Nonlinear vibration analysis for bolted CFRC plates based on displacement-dependent surface spring-damping model of bolted joint

Abstract

Under the effect of external excitation, bolted structures are prone to stiffness weakening and damping energy dissipation at the bolted joint, which makes the structures show nonlinear vibration behavior. In this paper, the displacement-dependent surface springs and tangential surface damping expressed by the S-curve model are proposed to simulate the nonlinear mechanical properties of the bolted joint. The non-uniform distribution of the mechanical parameters for the bolted joint is given to simulate the actual joint interface pressure distribution. Based on these, a nonlinear semi-analytical model for bolted carbon fiber reinforced composites (CFRC) plates considering the nonlinear mechanical characteristics of the bolted joint is established.
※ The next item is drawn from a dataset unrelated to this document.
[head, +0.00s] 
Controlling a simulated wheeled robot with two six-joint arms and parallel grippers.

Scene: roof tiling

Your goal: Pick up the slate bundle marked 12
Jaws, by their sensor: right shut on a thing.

Combined with the experimental results for a bolted CFRC beam, the specific S-curve expressions for the relevant mechanical parameters of the bolted joint are obtained by the inverse identification technology and numerical fitting method. After that, the bolted joint model is transplanted to the dynamic model of a bolted CFRC plate for numerical calculation. The comparison with the corresponding measured results shows that the proposed modeling method can well reproduce the soft nonlinear vibration of the actual bolted CFRC plate, which verifies the correctness and applicability of the proposed modeling method.